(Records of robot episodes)

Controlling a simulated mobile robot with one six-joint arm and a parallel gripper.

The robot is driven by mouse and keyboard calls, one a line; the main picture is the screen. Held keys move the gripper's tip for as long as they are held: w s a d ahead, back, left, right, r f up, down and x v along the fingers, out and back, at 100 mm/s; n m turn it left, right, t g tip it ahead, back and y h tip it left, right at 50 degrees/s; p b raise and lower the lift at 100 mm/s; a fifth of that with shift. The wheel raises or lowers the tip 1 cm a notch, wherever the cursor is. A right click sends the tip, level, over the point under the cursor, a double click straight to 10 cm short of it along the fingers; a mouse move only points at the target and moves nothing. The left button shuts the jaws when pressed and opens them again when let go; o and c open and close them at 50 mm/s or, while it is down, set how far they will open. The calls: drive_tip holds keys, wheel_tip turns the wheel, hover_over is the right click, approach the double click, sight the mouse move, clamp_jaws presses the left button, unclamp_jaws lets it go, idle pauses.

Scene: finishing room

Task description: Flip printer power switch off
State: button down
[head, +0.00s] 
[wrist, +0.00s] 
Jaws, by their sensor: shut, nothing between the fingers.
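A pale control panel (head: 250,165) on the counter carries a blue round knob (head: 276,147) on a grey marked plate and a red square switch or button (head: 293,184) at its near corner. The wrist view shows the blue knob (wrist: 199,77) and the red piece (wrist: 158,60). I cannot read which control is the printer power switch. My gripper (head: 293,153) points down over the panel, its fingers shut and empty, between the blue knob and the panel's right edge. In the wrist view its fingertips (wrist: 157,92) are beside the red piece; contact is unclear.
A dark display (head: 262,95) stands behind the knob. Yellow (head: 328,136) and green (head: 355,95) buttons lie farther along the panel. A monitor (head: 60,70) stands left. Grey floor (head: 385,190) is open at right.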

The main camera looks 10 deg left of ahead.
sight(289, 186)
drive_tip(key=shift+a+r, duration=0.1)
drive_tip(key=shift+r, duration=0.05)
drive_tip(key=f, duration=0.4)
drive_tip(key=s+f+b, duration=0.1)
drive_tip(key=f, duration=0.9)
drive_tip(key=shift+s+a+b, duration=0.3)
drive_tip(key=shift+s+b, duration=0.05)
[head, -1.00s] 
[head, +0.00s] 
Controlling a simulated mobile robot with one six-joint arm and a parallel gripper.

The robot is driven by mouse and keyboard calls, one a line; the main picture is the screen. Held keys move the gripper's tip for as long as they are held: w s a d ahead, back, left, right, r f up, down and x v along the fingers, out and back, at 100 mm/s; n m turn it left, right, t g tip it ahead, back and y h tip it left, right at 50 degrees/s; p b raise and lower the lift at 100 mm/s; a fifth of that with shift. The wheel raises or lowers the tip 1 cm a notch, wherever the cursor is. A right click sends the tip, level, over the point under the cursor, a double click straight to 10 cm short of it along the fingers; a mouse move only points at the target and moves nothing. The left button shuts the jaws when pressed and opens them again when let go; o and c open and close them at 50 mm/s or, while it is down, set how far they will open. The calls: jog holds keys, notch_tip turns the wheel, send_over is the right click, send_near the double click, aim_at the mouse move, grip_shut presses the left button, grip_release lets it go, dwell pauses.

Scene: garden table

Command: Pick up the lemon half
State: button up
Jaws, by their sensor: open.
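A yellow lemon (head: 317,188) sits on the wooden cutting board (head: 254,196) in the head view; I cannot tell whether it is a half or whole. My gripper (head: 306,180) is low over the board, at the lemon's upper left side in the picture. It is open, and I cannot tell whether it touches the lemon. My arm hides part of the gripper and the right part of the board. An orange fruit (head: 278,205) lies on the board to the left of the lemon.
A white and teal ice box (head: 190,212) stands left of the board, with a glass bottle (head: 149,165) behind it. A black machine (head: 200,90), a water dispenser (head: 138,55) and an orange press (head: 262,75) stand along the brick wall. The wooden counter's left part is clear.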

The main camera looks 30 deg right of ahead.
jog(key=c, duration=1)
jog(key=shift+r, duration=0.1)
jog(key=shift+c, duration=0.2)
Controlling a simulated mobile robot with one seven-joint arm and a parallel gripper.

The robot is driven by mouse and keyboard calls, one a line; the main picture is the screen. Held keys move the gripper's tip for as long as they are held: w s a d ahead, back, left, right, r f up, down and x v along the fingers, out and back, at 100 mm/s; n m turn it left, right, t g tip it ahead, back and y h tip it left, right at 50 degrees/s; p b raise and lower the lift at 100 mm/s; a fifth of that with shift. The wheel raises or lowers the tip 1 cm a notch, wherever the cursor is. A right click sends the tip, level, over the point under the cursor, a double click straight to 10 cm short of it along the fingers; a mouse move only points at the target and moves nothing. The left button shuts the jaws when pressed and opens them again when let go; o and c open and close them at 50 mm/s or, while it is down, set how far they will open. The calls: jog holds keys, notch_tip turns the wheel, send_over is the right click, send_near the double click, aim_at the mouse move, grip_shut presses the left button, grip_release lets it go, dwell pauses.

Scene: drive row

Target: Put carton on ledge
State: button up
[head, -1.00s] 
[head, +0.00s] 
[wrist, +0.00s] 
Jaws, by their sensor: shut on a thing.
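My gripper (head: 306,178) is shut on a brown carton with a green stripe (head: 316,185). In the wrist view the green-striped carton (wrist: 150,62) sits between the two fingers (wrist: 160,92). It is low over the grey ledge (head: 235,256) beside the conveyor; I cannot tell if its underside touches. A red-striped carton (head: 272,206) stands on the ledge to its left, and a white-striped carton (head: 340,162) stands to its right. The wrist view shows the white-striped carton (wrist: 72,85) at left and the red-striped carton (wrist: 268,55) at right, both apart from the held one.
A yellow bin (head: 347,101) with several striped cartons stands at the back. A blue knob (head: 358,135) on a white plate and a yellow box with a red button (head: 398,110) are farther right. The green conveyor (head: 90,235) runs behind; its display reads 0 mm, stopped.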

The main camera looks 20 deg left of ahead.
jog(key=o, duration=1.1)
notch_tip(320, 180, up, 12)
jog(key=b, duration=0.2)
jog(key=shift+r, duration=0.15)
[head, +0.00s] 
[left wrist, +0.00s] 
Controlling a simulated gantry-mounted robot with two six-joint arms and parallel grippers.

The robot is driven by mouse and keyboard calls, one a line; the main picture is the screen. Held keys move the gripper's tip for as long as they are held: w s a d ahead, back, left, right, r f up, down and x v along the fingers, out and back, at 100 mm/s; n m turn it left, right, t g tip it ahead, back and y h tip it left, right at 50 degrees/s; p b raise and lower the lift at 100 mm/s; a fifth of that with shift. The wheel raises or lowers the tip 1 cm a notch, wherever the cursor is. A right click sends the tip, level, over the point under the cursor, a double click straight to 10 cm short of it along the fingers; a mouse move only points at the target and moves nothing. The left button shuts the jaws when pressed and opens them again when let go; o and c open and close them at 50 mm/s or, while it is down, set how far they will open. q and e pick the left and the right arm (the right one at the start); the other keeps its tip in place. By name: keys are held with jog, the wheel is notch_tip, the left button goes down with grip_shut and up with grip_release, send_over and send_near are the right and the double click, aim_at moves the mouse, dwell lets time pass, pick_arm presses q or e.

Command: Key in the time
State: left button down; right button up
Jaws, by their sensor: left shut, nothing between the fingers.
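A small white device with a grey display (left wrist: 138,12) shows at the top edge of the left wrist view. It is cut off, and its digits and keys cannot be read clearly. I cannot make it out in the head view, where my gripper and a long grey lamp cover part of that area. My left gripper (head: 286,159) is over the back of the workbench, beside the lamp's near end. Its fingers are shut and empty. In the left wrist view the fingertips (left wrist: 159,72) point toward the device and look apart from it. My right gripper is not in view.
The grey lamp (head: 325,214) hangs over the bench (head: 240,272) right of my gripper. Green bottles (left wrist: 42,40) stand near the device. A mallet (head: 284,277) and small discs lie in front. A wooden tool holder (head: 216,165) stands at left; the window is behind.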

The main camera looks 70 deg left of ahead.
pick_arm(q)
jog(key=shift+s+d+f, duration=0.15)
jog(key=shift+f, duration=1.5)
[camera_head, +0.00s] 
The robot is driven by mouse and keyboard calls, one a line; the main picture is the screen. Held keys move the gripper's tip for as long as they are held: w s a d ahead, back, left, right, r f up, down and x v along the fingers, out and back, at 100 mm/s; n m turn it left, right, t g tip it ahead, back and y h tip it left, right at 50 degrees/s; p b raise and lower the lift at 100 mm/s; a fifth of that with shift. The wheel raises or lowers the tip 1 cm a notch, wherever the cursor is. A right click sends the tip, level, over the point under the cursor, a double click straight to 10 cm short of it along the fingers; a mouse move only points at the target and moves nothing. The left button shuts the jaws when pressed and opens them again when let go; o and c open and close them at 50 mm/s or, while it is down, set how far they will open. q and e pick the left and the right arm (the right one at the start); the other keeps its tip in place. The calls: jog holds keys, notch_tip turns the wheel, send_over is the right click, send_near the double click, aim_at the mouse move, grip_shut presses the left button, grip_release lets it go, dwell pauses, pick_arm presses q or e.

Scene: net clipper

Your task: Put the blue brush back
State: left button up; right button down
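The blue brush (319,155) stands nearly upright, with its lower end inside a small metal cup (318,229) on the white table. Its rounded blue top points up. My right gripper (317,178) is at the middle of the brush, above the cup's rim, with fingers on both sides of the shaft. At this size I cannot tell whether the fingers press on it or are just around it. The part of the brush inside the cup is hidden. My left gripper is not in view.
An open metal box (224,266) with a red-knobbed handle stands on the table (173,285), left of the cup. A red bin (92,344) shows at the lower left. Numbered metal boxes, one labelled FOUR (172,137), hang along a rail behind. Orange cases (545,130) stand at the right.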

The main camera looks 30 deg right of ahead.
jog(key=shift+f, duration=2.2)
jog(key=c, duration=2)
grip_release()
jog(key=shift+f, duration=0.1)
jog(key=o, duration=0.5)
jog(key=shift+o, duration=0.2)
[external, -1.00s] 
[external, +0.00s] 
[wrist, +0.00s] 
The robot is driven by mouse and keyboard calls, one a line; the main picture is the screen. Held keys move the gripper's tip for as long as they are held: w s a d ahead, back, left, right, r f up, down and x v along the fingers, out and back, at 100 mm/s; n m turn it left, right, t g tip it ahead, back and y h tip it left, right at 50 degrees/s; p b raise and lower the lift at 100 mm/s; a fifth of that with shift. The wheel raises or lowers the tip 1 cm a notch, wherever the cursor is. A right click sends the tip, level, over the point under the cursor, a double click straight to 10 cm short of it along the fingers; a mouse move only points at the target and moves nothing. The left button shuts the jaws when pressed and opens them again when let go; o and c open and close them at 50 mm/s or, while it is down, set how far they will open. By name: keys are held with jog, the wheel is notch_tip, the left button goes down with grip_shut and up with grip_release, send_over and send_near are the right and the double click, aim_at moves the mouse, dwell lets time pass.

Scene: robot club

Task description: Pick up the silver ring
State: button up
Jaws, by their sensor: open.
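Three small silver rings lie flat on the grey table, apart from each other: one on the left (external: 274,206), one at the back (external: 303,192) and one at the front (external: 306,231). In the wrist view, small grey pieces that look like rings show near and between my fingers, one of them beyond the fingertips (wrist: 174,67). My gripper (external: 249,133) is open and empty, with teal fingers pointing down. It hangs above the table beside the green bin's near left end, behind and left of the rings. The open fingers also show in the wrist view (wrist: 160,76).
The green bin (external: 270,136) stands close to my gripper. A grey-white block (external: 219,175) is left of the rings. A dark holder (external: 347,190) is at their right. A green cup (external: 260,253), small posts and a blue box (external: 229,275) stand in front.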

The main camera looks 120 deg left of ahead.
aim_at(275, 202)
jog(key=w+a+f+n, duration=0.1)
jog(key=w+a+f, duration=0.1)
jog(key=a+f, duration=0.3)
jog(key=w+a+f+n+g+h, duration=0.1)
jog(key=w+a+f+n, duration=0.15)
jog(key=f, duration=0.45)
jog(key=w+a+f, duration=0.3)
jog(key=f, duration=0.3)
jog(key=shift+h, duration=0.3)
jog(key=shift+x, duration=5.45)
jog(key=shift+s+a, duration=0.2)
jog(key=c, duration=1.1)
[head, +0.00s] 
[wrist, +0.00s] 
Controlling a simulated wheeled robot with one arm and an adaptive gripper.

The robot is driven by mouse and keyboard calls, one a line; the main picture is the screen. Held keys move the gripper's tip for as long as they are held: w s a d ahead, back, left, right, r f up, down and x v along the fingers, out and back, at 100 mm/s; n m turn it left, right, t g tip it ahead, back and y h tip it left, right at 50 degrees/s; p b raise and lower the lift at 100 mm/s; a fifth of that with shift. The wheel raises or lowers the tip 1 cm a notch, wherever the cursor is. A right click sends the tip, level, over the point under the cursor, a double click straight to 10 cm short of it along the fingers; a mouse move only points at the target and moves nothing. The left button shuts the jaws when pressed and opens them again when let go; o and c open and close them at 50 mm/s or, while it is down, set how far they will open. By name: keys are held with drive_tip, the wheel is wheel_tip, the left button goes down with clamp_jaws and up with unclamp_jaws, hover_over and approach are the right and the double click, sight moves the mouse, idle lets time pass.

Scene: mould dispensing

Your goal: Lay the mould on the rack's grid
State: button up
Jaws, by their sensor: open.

## WHAT YOU ARE ASKED TO DO
In the records above, find each line that holds the word "description"; copy all such lines.

## REPLY TO THE TASK
Task description: Flip printer power switch off
Task description: Pick up the silver ring

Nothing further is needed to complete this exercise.